Rabu, 29 Januari 2014

Jalan Tak Ada Ujung






"Inilah saatnya kita benar-benar menghadapi hidup!" ujarnya. Aku tercenung-cenung, malu. Dia menganggapku kakak, namun aku belum bisa bersikap lebih bijak. Tentu saja, ukuran kedewasaan tidak terletak dari siapakah yang usianya lebih tua. Mungkin, hidup sederhana telah mendewasakannya. Berbeda denganku yang kerapkali masih kenakak-kanakan meski usia telah merambah angka dua puluh tiga.

"Aku pernah baca biografinya Toety Heraty, guru besar UI. Beliau S-1 Kedokteran, S-2 Psikologi, S-3nya apa coba? Filsafat! Secara nalar orang-orang pada umumnya, gila banget, kan? Tapi, menurut beliau, tidak masalah. Ilmu kan saling terkait. Dan dia punya passion di sana. Passion.
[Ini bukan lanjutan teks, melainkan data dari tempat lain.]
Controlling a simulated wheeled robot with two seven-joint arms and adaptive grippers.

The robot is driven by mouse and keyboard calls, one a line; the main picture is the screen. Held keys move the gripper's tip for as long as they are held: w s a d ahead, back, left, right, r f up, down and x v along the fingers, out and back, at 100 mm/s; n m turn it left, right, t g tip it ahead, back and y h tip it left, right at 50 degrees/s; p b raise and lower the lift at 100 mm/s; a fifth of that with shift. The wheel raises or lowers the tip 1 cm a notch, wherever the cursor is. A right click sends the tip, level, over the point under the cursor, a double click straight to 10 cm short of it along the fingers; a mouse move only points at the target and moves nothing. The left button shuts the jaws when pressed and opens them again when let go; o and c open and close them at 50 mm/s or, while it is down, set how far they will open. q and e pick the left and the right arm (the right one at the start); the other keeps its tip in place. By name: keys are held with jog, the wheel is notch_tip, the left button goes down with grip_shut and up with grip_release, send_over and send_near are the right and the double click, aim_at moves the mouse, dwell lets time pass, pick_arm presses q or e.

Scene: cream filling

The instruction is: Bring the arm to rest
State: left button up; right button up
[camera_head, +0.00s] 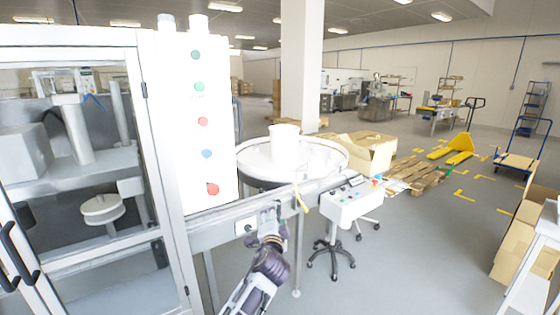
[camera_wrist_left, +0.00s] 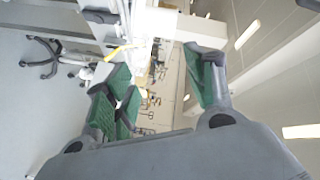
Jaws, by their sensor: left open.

Ketika kita sudah memiliki tekad, impian, kata-kata orang lain itu cukuplah kita anggap sebagai... apa ya ibaratnya? Kalau positif dan bermanfaat buat kita, kita ambil. Tapi kalau malah menggerogoti keyakinan kita, lebih baik kita abaikan, biar terbawa angin lalu. Menurutku, Mbak sudah jauh lebih menemukan arah hidup Mbak.

Aku punya teman satu asrama. Alumni Kedokteran UNS. Dia juga 'nyasar' seperti aku. Di sini, dari sembilan orang, lima di antaranya 'nyasar' semua. Ada yang asalnya dari Kedokteran Umum, Gizi, Ekonomi, Hukum, pun aku yang asalnya dari Sastra. Sama sekali tidak paralel dengan mayor studi kami sekarang. Semua anak sekelas dan dosen-dosen pada awalnya langsung heran, dokter masuk sini, mau pada ngapain coba?

Meskipun sering shock, minder, nggak yakin di awal, tapi lama-lama dia menjalaninya dengan nyaman. Berhenti mempertanyakan nasibnya yang 'nyasar' itu. Dan tahu, nggak? Dia malah nemu jodoh juga di kelas.

Yaaa, barangkali ada skenario yang sama untuk Mbak. Hehe."

Aku mendesah. Ada resah yang masih bertimbulan menjelma uap nafas yang bergumpal-gumpal di sela-sela udara dingin musim penghujan. Ingin rasanya bertolak ke empat-lima tahun yang lalu. Membuang "pilihan pertama" itu jauh entah ke mana, biar semuanya sesuai dengan tonggak mimpiku yang kubangun menjulang semenjak waktuku masih belia. Semuanya serasa mimpi, hadir selintas, melesat cepat, dan aku seolah baru saja terbangun dari tidur siangku yang panjang. Aih, tiada guna penyesalan. Semua takdir-Nya adalah indah. Sudah. Tugas seorang hamba adalah bersyukur, bukan merutuki takdir sepanjang jalan.

"Ini hidupmu, jalanilah."

Perbincangan usai. Aku tersenyum. Menatap bentangan jalan di depan yang terang-benderang penuh cahaya. Jalan para pencari ilmu. Panjang, tak berujung. Biarlah kemudian, Ia yang menuntun kita, untuk sebuah akhir yang indahnya tak boleh diterka dulu.